The freight equalization changed the picture altogether. What was boom for the rest of the country became the curse for the eastern region, particularly West Bengal. B.C. Roy was then the chief minister of the state; his dominating personality made pygmies of other local politicians. He commanded equal deference at the Centre, including from Jawaharlal Nehru, the prime minister. None in West Bengal, even amongst the so called intelligentsia, was aware of what a calamity the state was facing. The Calcutta academia was crammed with economists of the highest calibre; they, too, were seemingly unaware of the implication of the freight equalization announcement. It was left to an émigré Bengali in Bombay, Sachin Chaudhuri, who had a few years ago floated the Economic Weekly. The journal was leading a hand-to-mouth existence; his personal finances were equally precarious. Chaudhuri, nonetheless, spent out of his own pocket to buy a return ticket and arrived in Calcutta. He wangled through friends an interview with B.C. Roy and tried to make the state chief minister aware of the peril underlying the TTK resolution. The eminent chief minister was the least concerned: he was going to build "his" West Bengal in his own manner, he was not interested in such piffling thing as freight equalization, let the Centre do what it wants to do, Jawaharlal has promised him a steel plant at Durgapur, he could not be happier. The proposed plant in Durgapur was part of the grand design envisaged at the moment as an integral entity of the heavy industry expansion programme in the public sector under the Second Five-Year Plan. A curious coincidence, once more not any academician loaded with knowledge of economic planning, but the honorary statistical adviser to the government, P.C. Mahalanobis, the founder of the Indian Statistical Institute, was the author of the great dream. Both B.C. Roy and Mahalanobis belonged to the Bengali Brahmo community. But the twain never met.

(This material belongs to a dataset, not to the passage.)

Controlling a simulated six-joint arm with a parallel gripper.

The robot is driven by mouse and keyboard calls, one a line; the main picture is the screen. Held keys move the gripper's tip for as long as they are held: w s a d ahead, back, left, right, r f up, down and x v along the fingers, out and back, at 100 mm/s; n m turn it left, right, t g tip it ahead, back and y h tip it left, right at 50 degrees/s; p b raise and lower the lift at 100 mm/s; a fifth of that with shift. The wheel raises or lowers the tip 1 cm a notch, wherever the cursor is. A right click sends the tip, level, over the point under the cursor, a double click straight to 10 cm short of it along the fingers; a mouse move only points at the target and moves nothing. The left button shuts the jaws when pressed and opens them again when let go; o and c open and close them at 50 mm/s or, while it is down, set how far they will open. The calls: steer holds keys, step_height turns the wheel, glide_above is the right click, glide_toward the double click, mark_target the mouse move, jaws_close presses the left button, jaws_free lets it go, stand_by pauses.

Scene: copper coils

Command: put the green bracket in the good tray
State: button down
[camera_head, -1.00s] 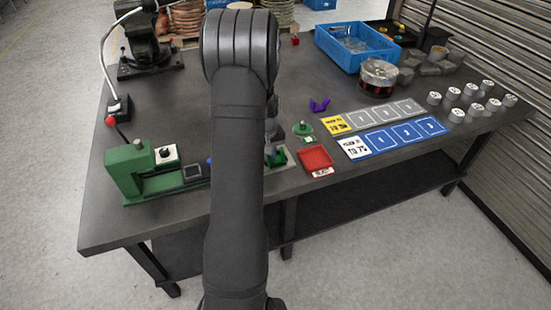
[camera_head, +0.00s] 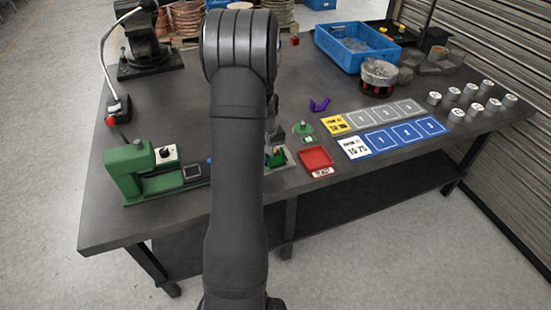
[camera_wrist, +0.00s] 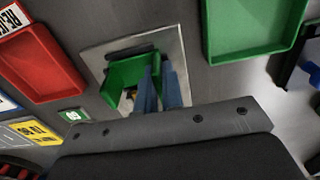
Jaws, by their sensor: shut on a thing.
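The green bracket (camera_wrist: 122,84) is in the wrist view, over a pale metal plate (camera_wrist: 97,53). My gripper (camera_wrist: 159,80) has its two blue fingers shut on the bracket's right part. Whether the bracket touches the plate is unclear. A green tray (camera_wrist: 250,30), which looks like the good tray, lies to the right of the plate in the wrist view; no label on it shows. In the head view my arm hides most of the gripper and the green tray. A bit of green bracket (camera_head: 276,157) shows just right of the arm.
A red tray (camera_wrist: 42,62), also in the head view (camera_head: 315,157), sits beside the plate with a label. A green machine (camera_head: 140,170) stands left of my arm. A purple bracket (camera_head: 319,104) and numbered mats (camera_head: 400,133) lie to the right.

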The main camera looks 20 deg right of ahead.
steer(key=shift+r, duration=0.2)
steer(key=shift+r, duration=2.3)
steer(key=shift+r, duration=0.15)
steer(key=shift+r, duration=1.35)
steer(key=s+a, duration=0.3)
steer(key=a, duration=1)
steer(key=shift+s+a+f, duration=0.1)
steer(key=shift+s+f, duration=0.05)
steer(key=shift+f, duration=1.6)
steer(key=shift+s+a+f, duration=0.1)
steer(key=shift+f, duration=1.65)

A rebuffed Sachin Chaudhuri returned to Bombay totally broken-hearted. He nonetheless continued with his campaign and kept writing editorial pieces, week after week, drawing attention to the gross discrimination against the eastern region. TTK was soon forced to quit as finance minister in the wake of the Mundhra scandal, but the freight equalization policy remained as a permanent edifice.

The other legacy of industrial enterprise bequeathed by the British to West Bengal was jute manufacturing. Raw jute was mostly produced in districts which became part of East Pakistan while almost the entire jute processing units were in West Bengal. Shortage of raw material affected the industry in the immediate post-Independence years and jute exports dropped dramatically. Rapid growth in raw jute cultivation took place in some of the West Bengal districts from the 1960s. But global circumstances had meanwhile changed, the use of plastic material caused a death blow to the demand for traditional jute bags. The global factors affected East Pakistan no less, but there was enough official initiative to diversify products from out of raw jute and the industry has continued to play a substantially important role in Bangladesh.

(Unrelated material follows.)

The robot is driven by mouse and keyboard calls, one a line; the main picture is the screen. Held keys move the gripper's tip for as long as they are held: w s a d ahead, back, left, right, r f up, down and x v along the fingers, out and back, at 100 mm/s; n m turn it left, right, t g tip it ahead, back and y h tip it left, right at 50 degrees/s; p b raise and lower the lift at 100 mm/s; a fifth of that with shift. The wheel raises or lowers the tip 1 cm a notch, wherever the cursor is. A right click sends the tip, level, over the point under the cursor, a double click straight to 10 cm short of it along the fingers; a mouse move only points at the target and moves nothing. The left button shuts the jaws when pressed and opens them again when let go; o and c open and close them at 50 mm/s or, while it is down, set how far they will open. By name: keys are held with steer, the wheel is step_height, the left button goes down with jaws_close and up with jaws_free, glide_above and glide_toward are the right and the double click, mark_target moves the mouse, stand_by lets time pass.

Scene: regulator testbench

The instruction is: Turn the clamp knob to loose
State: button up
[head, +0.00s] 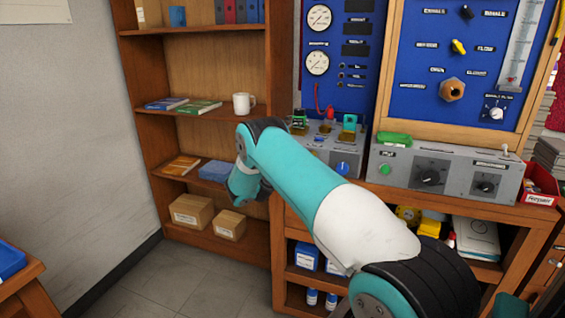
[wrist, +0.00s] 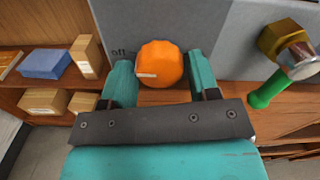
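An orange round knob (wrist: 160,66) with a pale pointer mark on its left side sits on a grey panel (wrist: 225,45) in the wrist view. A label reading "off" is beside it, upper left. No readable label names it as the clamp knob. My gripper (wrist: 162,62) is open, one teal finger on each side of the orange knob. The fingers look slightly apart from it; contact is hard to judge. In the head view my arm hides the gripper and the orange knob. A blue knob (head: 342,168) shows on the grey bench box (head: 322,146).
A brass fitting (wrist: 283,38) with a green handle (wrist: 268,90) stands right of the gripper. Shelves with boxes (head: 191,211) and a white mug (head: 243,103) lie left. A grey control unit (head: 455,176) with black knobs is at right. Open floor lies front left.

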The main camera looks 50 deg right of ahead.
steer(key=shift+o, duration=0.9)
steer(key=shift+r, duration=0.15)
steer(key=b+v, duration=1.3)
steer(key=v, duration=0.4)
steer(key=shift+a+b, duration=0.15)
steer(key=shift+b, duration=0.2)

The story, however, would not be complete unless another blatant piece of official discrimination is placed on record. The Centre set up the Cotton Corporation of India and the Jute Corporation of India almost simultaneously; the purpose was to protect the interest of farm growers by offering them minimum support prices at which the government would purchase the fibres. The class factor, though, has cast a shadow here. Cotton growers in western India are by and large owners of large holdings, and have organic links with the manufacturing and exporting groups. In contrast, jute in West Bengal is mostly grown by small farmers who have little resources, little organizational acumen and therefore are in no position to exercise adequate political influence. The consequence has been severe. The Cotton Corporation has been extraordinarily enthusiastic to purchase raw cotton at prices even much, much higher than the officially announced procurement prices. On the other hand, year after year the Jute Corporation has failed to buy raw jute even at prices that were lower than the announced minimum support prices. No wonder the jute industry is gradually fading away. With supplies of raw jute altogether uncertain and at the mercy of the whims of speculators, world demand keeps declining and prospects of innovative new manufacturing directions are thin.

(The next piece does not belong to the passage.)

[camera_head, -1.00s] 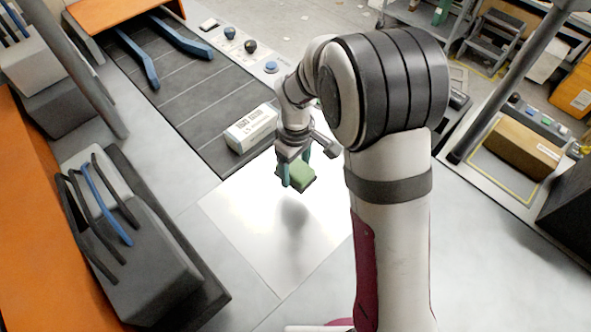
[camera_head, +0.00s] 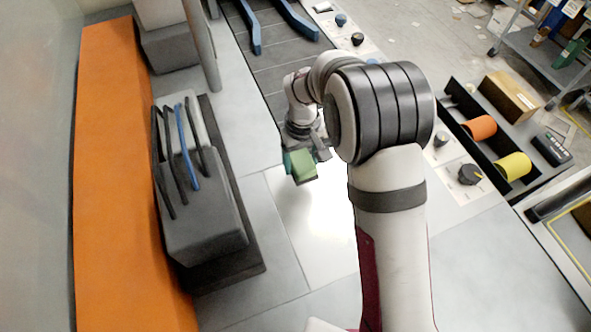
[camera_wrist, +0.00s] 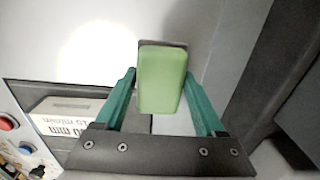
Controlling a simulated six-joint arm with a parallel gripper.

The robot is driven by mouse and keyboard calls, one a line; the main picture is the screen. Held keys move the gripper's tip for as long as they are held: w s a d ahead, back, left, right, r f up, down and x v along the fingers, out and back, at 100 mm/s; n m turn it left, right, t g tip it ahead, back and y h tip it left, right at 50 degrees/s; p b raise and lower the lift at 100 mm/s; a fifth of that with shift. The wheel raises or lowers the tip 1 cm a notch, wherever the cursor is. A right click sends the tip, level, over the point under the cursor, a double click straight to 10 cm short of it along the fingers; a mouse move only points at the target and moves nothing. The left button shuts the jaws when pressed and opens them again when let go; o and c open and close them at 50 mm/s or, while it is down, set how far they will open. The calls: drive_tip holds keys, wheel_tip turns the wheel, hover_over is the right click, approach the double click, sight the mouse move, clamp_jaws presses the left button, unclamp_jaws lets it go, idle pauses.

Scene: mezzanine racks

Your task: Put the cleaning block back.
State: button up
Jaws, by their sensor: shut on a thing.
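The cleaning block is a green block (camera_head: 303,165) with a dark edge. It hangs between the teal fingers of my gripper (camera_head: 296,168), above the pale bright plate (camera_head: 335,255) in the head view. In the wrist view the block (camera_wrist: 160,85) fills the space between the two fingers, its long side pointing away from the palm. My gripper is shut on it. A gap between block and surface cannot be judged exactly. No place marked for the block is plain to see.
A grey stand (camera_head: 205,220) with black and blue bent bars is left, beside an orange strip (camera_head: 115,190). A white labelled box (camera_wrist: 68,112) lies on the slotted dark bed (camera_head: 262,75). Right are a bin with orange (camera_head: 480,127) and yellow (camera_head: 514,166) rolls, and knobs.

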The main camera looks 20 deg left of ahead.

It is the totality of such developments which has contributed to intensify the gravity of the industrial crisis in West Bengal. One has to mention yet another factor. A certain listlessness has featured in the last decade of Congress rule in West Bengal; one result was no expansion in power production capacity during this period. Power shortage became an additional alibi for capital to stay away. The Left Front government tried to correct the situation by allocating by far the largest proportion of budgetary expenditure to electricity generation. One objective of its drive to alter Centre-state relations was to garner extra revenues for the state which could be set aside for industrial investment in the public sector. All this is by now a well-trodden story.

In fairness, retrospectively viewed, the decision of the last found regime to invite at the beginning of the century the Tatas to set up the small car project was not altogether unsound. Had the Singur plant become a reality, the capital flow to the state might have resumed. It was, however, the lack of competence of the state authorities that put an end to the venture: the land acquisition process could have been completed by adopting more democratic methods and there was perhaps no need to be so effusively generous while negotiating terms with the Tata Group. To add to the government's woes, its public relations, too, were abominably poor. The lady who spearheaded the resistance to the project and is now the state's chief minister shouted month after month that four hundred acres out of the total one thousand acres of land acquired at Singur were from unwilling farmers. The then government's response was diffuse and too much on the defensive; it is only now that the people in the state have been made aware that it was a very small minority of farmers owning barely forty acres of land who remained adamant. The vast majority had accepted the government's offer and quietly departed with the cheques offered as compensation for the sale of land.

The tragedy of Singur cannot, however, be obliterated. After the Tata nightmare and the present chief minister was indelibly marked as the person who was responsible for the episode, no capital from outside the state would arrive here as long as she stayed in command. All the claims she has been recently making of a gush of new investment in different spheres in the coming years are eyewash. There is one exception though. The amount she hopes would flow into real estate business will perhaps coincide with reality. Till very recently, gold was supposed the safest of outlays for speculative capital. China has destroyed that notion by its sudden manoeuvre to sell the metal in such huge quantities as to halve its global price within 24 hours. No similar possibility threatens investment in real estate. World population is bound to grow with each decade; speculative capital which fails to get an outlet in the real estate sector in Mumbai, Delhi, Bangalore, Hyderabad and Chennai, is likely to migrate to Calcutta and its neighbourhoods. That would hardly contribute towards lessening the state's industrial and employment problems.